TOKYO, Aug. 15 (Xinhua) -- The government of Japanese Prime Minister Naoto Kan on Monday agreed to establish a new entity in charge of nuclear safety under the wing of the Environment Ministry in a bid to improve the nation's questionable nuclear safety regulations.

The new agency will integrate the Nuclear and Industrial Safety Agency (NISA), the Cabinet Office's Nuclear Safety Commission, and some nuclear-related duties that currently fall to the science ministry, lawmakers said.

In addition, the new entity will be responsible for handling other nuclear-related activities, including emergency response, radiation monitoring and dealing with the threat of nuclear terrorist attacks.

Goshi Hosono, minister in charge of the nuclear crisis, said Monday that the government will work swiftly to firstly create a preliminary panel this month to oversee the agency's creation and by April next year the agency is expected to be fully operational.

In light of declining public trust in Japan's NISA, following several highly publicized scandals implicating the agency in efforts to influence public opinion on nuclear energy via the nuclear power companies it oversees, Kan has vocally denounced the Ministry of Economy, Trade and Industry (METI)'s role as the nuclear agency's parent body, as the ministry also oversees the Agency for Natural Resources and Energy, which actively promotes nuclear energy.

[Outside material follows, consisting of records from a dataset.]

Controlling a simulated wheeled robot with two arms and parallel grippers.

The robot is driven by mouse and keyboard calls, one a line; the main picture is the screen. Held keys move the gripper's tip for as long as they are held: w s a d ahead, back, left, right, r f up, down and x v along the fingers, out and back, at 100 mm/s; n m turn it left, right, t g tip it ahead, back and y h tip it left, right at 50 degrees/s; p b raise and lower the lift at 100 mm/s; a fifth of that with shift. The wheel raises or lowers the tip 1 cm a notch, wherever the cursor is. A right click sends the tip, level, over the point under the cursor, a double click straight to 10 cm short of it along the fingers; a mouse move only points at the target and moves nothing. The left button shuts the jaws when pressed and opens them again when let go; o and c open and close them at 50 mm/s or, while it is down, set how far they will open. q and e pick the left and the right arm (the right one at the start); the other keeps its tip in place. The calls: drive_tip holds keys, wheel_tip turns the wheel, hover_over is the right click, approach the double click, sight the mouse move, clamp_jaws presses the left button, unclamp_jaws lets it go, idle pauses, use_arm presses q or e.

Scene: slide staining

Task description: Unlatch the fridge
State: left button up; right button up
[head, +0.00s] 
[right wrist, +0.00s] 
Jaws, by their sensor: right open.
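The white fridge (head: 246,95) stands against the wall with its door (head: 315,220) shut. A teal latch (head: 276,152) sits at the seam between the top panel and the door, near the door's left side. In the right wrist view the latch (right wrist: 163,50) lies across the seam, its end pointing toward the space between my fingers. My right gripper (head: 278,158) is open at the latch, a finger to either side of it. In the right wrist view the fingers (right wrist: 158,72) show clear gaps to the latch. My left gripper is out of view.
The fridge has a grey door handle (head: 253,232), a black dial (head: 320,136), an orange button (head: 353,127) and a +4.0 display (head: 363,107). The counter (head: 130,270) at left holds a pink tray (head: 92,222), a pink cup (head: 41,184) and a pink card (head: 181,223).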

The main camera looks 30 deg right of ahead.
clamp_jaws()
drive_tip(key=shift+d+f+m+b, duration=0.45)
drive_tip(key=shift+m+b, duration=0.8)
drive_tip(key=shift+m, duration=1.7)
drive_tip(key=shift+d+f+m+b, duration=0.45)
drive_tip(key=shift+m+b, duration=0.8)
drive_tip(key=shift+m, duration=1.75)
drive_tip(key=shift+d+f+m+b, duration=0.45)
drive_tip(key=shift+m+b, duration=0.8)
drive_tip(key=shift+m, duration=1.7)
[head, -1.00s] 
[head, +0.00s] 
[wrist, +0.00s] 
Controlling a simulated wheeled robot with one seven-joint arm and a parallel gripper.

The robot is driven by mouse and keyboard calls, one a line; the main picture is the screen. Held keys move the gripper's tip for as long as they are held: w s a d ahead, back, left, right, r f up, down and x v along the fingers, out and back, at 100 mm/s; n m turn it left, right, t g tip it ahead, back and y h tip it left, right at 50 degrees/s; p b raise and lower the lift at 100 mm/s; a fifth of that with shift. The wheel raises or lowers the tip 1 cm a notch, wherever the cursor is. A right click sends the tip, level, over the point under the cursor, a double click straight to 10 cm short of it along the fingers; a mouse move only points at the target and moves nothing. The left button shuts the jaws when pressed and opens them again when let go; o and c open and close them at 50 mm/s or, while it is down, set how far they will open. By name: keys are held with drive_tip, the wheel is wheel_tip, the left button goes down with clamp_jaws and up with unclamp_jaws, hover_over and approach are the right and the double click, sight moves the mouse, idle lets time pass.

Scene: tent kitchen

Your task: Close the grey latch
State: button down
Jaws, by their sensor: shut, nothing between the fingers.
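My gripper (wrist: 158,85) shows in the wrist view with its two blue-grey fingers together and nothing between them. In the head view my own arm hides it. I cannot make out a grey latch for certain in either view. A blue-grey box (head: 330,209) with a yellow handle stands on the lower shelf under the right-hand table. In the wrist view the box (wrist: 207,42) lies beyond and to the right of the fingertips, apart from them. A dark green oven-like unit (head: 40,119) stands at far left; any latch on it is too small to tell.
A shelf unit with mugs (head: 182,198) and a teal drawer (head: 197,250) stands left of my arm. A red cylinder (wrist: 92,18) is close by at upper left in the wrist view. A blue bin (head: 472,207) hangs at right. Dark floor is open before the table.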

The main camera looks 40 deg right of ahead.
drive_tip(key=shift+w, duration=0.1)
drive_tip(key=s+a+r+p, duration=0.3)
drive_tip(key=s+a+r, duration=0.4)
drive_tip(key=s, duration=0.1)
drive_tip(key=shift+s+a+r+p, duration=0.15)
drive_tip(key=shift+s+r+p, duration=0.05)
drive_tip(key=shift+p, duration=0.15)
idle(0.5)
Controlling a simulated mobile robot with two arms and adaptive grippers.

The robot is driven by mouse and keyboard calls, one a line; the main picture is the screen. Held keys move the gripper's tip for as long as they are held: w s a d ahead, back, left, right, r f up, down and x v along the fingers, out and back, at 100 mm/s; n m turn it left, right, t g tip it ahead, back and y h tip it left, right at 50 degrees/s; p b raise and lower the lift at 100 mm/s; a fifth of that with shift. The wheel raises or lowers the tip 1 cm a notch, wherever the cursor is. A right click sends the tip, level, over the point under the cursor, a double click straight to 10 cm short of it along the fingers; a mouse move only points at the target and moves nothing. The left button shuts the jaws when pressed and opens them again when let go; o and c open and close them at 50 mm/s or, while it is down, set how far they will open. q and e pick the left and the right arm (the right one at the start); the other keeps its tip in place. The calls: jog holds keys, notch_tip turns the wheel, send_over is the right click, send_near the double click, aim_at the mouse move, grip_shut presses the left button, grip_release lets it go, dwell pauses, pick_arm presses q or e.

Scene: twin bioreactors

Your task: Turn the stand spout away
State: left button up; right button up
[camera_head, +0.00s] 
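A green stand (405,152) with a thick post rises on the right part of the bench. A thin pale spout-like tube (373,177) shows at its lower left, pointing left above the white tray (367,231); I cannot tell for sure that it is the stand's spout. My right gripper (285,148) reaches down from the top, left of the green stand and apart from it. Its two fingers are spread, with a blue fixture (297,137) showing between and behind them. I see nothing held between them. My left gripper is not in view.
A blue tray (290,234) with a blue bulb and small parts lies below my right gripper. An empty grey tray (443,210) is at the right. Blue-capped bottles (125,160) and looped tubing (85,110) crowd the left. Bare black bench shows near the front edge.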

METI's current position poses an inherent conflict of interest and unavoidable bias and lack of objectivity regarding nuclear safety, according to some lawmakers, and thus Kan is looking to set in motion the overhauling of the regulatory framework, prior to his departure from office possibly as early as this month and has been calling for the separation of the current nuclear safety agency from the Ministry of Economy, Trade and Industry.

Environment Minister Satsuki Eda said his ministry will "make every effort to restore trust in the administration of nuclear safety," as NISA's reputation has been severely tarnished by a perceived sluggish and ineffectual response to the tsunami- triggered nuclear crisis at the Fukushima No. 1 nuclear power plant on March 11, which led to the worst nuclear disaster the world has seen in 25 years.

Added to this, NISA is facing allegations of soliciting supportive participants to attend government-sponsored symposiums on nuclear energy and ensuring local residents in favor of nuclear power pose prearranged questions at symposiums in key "nuclear- sensitive" locations.

Chubu Electric Power Co., Kyushu Electric Power Co. and Tokyo Electric Power Co. (TEPCO), have all been implicated in cases of government and industry attempts to manipulate public opinion on nuclear power.

NISA has since had trouble convincing local municipalities to restart reactors idled following the nuclear disaster in Fukushima, even though NISA has certified them safe to be brought back online.

As a result, around 75 percent of Japan's 54 nuclear reactors have been shut down, pending further tests and providing the impetus for Kan's government to swiftly overhaul the current framework and introduce a new, more autonomous regulatory entity.